Written problem: All of the data that follows should be retyped exactly, please, except the pictures.
>> begin Collected data
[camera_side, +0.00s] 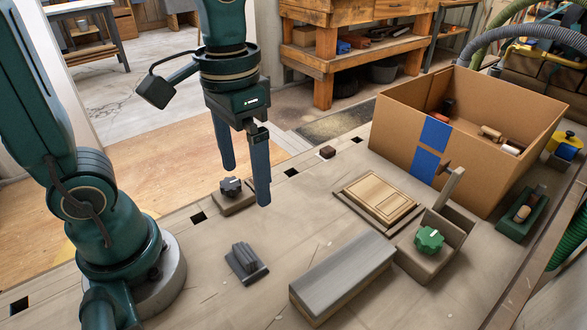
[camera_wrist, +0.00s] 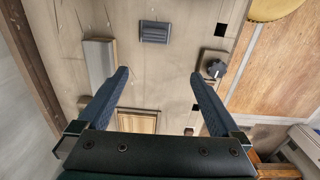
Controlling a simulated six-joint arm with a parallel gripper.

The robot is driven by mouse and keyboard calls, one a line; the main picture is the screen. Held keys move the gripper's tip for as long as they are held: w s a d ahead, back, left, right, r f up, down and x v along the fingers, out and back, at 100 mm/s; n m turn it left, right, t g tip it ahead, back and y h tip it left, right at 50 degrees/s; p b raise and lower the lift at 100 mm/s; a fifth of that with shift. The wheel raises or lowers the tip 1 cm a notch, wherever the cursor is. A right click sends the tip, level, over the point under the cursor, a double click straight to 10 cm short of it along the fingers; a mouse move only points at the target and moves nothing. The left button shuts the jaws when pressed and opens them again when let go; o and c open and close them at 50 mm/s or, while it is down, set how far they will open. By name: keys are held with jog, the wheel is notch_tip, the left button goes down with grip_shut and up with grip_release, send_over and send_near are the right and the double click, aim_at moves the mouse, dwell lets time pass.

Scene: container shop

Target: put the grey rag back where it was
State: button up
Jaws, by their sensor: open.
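I cannot make out a grey rag for certain in either view. A small dark grey ribbed thing (camera_side: 246,262) lies on the bench in front of my gripper; it also shows at the top of the wrist view (camera_wrist: 155,32). A long block with a smooth grey top (camera_side: 343,272) lies to its right, and at the left of the wrist view (camera_wrist: 100,62). My gripper (camera_side: 247,187) is open and empty, pointing down above the bench; its fingers also show spread in the wrist view (camera_wrist: 160,73).
A cardboard box (camera_side: 400,148) with blue tape holds several items at the back right. A wooden panel (camera_side: 378,198), a green knob on a wooden holder (camera_side: 429,240), a dark knob on a base (camera_side: 231,187) and a green tray (camera_side: 517,226) stand around. Bare bench separates them.

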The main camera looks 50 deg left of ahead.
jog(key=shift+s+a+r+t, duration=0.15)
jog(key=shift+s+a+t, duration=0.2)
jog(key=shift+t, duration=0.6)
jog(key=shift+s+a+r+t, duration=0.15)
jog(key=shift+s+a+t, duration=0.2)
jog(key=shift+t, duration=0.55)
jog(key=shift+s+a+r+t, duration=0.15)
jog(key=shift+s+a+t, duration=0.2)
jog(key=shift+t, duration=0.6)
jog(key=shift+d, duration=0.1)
>> end Collected data
Exercise answer:
[camera_side, +0.00s] 
[camera_wrist, +0.00s] 
Controlling a simulated six-joint arm with a parallel gripper.

The robot is driven by mouse and keyboard calls, one a line; the main picture is the screen. Held keys move the gripper's tip for as long as they are held: w s a d ahead, back, left, right, r f up, down and x v along the fingers, out and back, at 100 mm/s; n m turn it left, right, t g tip it ahead, back and y h tip it left, right at 50 degrees/s; p b raise and lower the lift at 100 mm/s; a fifth of that with shift. The wheel raises or lowers the tip 1 cm a notch, wherever the cursor is. A right click sends the tip, level, over the point under the cursor, a double click straight to 10 cm short of it along the fingers; a mouse move only points at the target and moves nothing. The left button shuts the jaws when pressed and opens them again when let go; o and c open and close them at 50 mm/s or, while it is down, set how far they will open. By name: keys are held with jog, the wheel is notch_tip, the left button goes down with grip_shut and up with grip_release, send_over and send_near are the right and the double click, aim_at moves the mouse, dwell lets time pass.

Scene: container shop

Target: put the grey rag back where it was
State: button up
Jaws, by their sensor: open.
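I cannot make out a grey rag for certain in either view. A small dark grey ribbed thing (camera_side: 246,262) lies on the bench in front of my gripper; it also shows at the top of the wrist view (camera_wrist: 155,32). A long block with a smooth grey top (camera_side: 343,272) lies to its right, and at the left of the wrist view (camera_wrist: 100,62). My gripper (camera_side: 247,187) is open and empty, pointing down above the bench; its fingers also show spread in the wrist view (camera_wrist: 160,73).
A cardboard box (camera_side: 400,148) with blue tape holds several items at the back right. A wooden panel (camera_side: 378,198), a green knob on a wooden holder (camera_side: 429,240), a dark knob on a base (camera_side: 231,187) and a green tray (camera_side: 517,226) stand around. Bare bench separates them.

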The main camera looks 50 deg left of ahead.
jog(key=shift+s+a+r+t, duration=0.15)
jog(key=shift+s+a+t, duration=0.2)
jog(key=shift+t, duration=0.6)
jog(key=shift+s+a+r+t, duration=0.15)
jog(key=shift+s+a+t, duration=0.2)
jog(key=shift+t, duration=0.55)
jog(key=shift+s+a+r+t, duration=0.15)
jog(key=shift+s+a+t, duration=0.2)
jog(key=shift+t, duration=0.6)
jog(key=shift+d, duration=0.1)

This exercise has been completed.